◆ Exercise description
Take the material below and extract the lines from the one with "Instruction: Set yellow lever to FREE" through the one with "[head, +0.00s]", word for word, without pictures.

◆ Data excerpt
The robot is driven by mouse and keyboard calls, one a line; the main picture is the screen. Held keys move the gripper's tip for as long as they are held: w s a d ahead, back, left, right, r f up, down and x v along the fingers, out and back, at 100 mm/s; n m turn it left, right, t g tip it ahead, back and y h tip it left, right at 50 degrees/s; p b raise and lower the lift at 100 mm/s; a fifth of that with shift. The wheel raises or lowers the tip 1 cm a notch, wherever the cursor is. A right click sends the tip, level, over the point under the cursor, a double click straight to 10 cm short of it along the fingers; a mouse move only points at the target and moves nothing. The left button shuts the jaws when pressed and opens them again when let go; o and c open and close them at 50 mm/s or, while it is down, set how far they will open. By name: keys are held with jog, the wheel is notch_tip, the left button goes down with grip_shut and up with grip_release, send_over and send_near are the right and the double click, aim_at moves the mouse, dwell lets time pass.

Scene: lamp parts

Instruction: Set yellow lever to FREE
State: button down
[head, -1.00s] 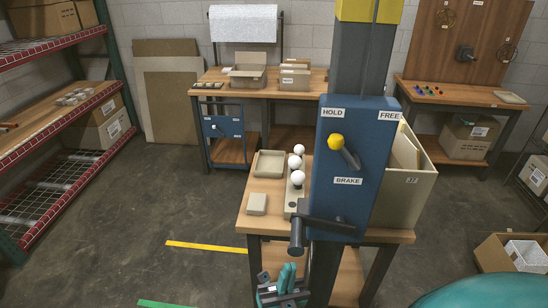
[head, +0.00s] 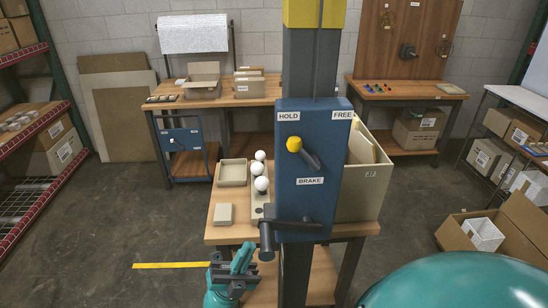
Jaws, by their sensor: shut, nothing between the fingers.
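The yellow lever has a round yellow knob (head: 294,144) on a dark arm, mounted on a blue panel (head: 330,205) on a dark post. The knob sits at the upper left of its pivot, below the HOLD label (head: 289,116). The FREE label (head: 341,115) is at the panel's upper right, and the BRAKE label (head: 310,181) is below the lever. My teal gripper (head: 236,262) is low in the picture, left of the post and well below the lever, not touching it. Its fingers look closed together and empty.
A black crank handle (head: 267,240) juts left from the panel's bottom. Behind the panel, a wooden table (head: 222,235) holds white balls on a block, a tray (head: 233,172) and a beige bin (head: 365,190). Open floor lies at left; an open box (head: 500,232) stands at right.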

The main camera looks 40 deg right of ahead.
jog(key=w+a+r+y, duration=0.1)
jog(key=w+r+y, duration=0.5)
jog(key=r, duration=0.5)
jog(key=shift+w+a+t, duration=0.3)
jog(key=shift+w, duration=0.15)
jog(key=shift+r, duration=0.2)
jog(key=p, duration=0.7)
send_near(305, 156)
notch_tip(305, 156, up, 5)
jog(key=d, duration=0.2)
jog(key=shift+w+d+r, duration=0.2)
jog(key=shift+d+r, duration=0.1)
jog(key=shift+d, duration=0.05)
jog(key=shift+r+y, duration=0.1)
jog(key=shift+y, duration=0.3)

◆ Reply
Instruction: Set yellow lever to FREE
State: button down
[head, -1.00s] 
[head, +0.00s] 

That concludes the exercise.